Ball State will be playing for a grand upset, a chance to demonstrate yet again that MAC teams can hang with a Big Ten opponent. Northwestern has even more at stake: a chance to go undefeated into Big Ten play, solidify bowl positioning, and maintain a top-25 ranking and status as a Big Ten West contender. Northwestern football rides high again, and the possibilities are unfolding in front of fans like an Early Modern prince with vague ties to the Spanish Crown seeing a portrait of the inbred, sickly Habsburg on the throne. We have seen this before.
Two years ago, a ranked Northwestern finished its nonconference season 4-0 and ranked. A bowl seemed certain and a spot in the Big Ten championship game seemed possible. A tough loss to Ohio State showed that Northwestern could keep up with a top contender. Then, the wheels came off. The Wildcats lost every single game in the most confounding way possible like they had been cursed by a vengeful football deity for committing some sort of forgotten football blasphemy such as taking it more than one game at a time or scoring on the Forbidden End Zone or not jumping up and down and pointing emphatically enough after a fumble even if the ball rolled out of bounds 15 feet away from the closest Wildcat defender. There are no certainties in college football.
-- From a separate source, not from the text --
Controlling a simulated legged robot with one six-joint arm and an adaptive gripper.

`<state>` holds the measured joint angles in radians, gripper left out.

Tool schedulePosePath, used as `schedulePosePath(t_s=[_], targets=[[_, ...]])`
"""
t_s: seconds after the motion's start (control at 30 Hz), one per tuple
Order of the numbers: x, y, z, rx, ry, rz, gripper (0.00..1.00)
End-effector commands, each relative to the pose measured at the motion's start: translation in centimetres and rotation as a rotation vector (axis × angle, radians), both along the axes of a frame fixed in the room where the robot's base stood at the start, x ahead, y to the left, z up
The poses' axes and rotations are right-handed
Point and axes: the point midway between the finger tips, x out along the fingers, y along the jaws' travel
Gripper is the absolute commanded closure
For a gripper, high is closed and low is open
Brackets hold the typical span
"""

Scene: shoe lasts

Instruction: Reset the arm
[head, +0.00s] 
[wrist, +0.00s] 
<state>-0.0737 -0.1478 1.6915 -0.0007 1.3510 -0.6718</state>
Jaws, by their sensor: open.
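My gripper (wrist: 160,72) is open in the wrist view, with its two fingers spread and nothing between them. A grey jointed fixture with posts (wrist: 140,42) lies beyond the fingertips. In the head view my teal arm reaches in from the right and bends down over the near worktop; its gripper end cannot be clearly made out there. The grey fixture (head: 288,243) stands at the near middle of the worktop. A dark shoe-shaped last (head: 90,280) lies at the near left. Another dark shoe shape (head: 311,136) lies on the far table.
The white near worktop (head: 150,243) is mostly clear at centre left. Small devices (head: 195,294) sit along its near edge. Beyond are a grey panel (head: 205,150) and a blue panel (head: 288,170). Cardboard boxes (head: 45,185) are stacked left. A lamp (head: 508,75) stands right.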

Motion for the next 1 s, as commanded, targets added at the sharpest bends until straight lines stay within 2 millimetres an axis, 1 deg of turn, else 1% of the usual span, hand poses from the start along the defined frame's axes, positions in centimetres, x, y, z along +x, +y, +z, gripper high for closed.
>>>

AS I MENTIONED, UNDER THE LIGHTS
Northwestern football is under the lights. It will be dark out and later than normal. There are several hours available to travel to your local library and peruse the section labeled by the Dewey Decimal System as incoherent football yelling (this section includes All Right It's Time to Trade Cutler to Zounds, Trade Cutler Already: The A to Z Anthology of Doug and OB Callers). Ball State players will have to contend with the mayhem of Prime Time Ryan Field, with its shrieking fan maniacs and terrifying glow-in-the-dark tarps. Kickoff is scheduled for 24 hours before a blood moon eclipse event, and the game should have been scheduled for then, a Big Ten-MAC showdown under Chicago's Big Ten Blood Moon with a tiny but fervent group of people braying about portends of the end of the world and a slightly smaller but no less fervent group proclaiming the glories of Wildcat football.